Those are the findings of a Timberjay investigation into the troubled project, which remains caught up in recriminations and a standing demand by the contractor for final payment on the project.
The campground managers, Randy and Julie Pratt, say they recognized the need for replacement of aging sewer laterals and other sewer infrastructure at the campground and were hopeful that the addition of seven new seasonal RV sites would help pay for the project. But they became increasingly alarmed as the project got underway. They say they attempted to alert project managers and now-former city officials about sloppy work by the contractor, Eveleth-based Utility Systems of America or USA, and questionable engineering and oversight by the city’s engineering firm, Short, Elliott and Hendrickson, or SEH. Yet those former city officials, according to the Pratts, appeared more interested in keeping the problems under wraps than working to get the project back on track. In the end, the couple believes the taxpayers of the city were poorly served by SEH, USA, and by former city officials who largely ignored their pleas to intervene.
While unhappy about the project overall, the couple continues to enjoy their work at the campground, which provides a popular and friendly “place at the lake” for countless visitors during the course of the summer.
The couple say they had wanted to speak out for more than a year about what they saw as a poorly-executed project, but worried that former city officials would retaliate if they did so. Current city officials in Tower recently gave the Pratts permission to speak to the Timberjay.

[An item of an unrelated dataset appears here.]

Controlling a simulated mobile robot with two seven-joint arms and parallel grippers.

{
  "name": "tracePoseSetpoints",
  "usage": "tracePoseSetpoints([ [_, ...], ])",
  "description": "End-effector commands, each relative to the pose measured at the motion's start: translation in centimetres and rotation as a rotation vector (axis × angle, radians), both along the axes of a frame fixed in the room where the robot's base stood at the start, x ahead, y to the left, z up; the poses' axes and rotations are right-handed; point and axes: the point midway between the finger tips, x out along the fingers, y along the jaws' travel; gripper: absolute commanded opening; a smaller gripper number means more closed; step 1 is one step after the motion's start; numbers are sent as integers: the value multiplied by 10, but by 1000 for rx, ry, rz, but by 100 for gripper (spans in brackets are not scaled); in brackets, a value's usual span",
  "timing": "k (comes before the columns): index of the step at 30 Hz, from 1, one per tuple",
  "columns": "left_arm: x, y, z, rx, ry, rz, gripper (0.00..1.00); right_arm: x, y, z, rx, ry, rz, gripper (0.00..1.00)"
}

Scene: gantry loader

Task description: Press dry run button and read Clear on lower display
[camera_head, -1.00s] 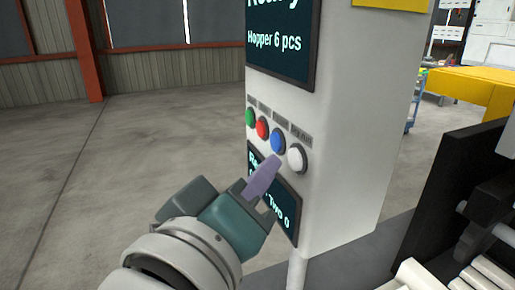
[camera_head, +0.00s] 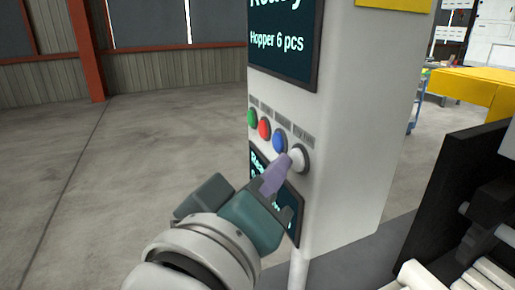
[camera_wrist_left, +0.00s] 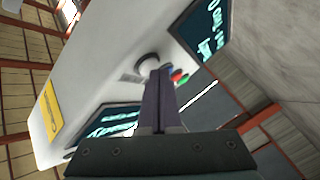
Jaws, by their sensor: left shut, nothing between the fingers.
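A white control cabinet (camera_head: 345,130) carries a slanting row of buttons: green (camera_head: 252,118), red (camera_head: 264,129), blue (camera_head: 279,142) and white (camera_head: 300,158). The small labels above them are too small to read. My left gripper (camera_head: 284,163) is shut and empty. Its fingertips are right beside the white button's left edge; I cannot tell whether they touch. In the left wrist view the fingers (camera_wrist_left: 160,72) overlap the white button (camera_wrist_left: 147,61) edge. The lower display (camera_head: 257,163) is mostly hidden by my gripper; its visible text starts "Rea". My right gripper is not in view.
The upper display (camera_head: 283,45) ends in "Hopper 6 pcs". A black panel (camera_head: 450,195) and pale rollers (camera_head: 425,275) stand at the right. A yellow structure (camera_head: 475,90) is farther back. Open concrete floor (camera_head: 120,170) lies to the left.

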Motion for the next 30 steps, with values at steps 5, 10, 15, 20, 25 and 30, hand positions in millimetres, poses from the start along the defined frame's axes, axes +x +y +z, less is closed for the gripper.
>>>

That’s a marked change from the previous administration. The Pratts say that both former city clerk-treasurer Linda Keith and former mayor Josh Carlson had told them last year they could no longer speak to either the contractors or the engineers, after the pair had tried to intervene when the engineers and contractors were making obvious errors. “I was called to the office twice and got my a__ chewed out, threatening me, that if you talk to them again, you’re done,” recalls Randy Pratt.
Among the most obvious errors, according to the Pratts, was the improper location of utilities at the new RV sites. Virtually all RVs in use today position their utility hook-ups, including electric, water, and sewer, on the driver’s side of the vehicle. But they said the plans that SEH engineer Jason Chopp developed had utilities positioned on both sides of the vehicle pad where RVs are supposed to park when utilizing a campsite. That would have required each RV user to run an extension cord around or under their vehicle, had the Pratts not pointed out the mistake, which contractors then had to redo. USA operator Dan Lamppa said his crew was just following the plans drawn up by SEH, and said his company billed the city for the additional work to fix the mistake.
It was just one of several such errors.
A campground water spigot, which was designed to provide water access for tent campers at the campground, ended up being located in the middle of one of the new RV campsites. “Randy asked them ‘why was it in the middle of somebody’s site?’” recalls Julie, who added that one of the engineers on the site assured him it would be in the right location once everything was done. “It’s not even close,” she said.
Perhaps the most upsetting to the Pratts is the fact that the layout of the new RV sites meant they were smaller than they had expected, which means they can’t house the large RVs that have become increasingly popular with RV campers. “We can only put small pull-behind campers, or pickup campers in those spots,” said Randy.
Electrical work for the project proved another challenge, and not only because the electrical connections needed to be relocated. According to Randy Pratt, the electrician told him the project’s specifications weren’t consistent with the state’s electrical code. “He told me he wasn’t going to do any more work and I said well then don’t. Stop right now until you figure it out.” When the electrician walked off the job, Pratt said city officials blamed him for shutting the project down.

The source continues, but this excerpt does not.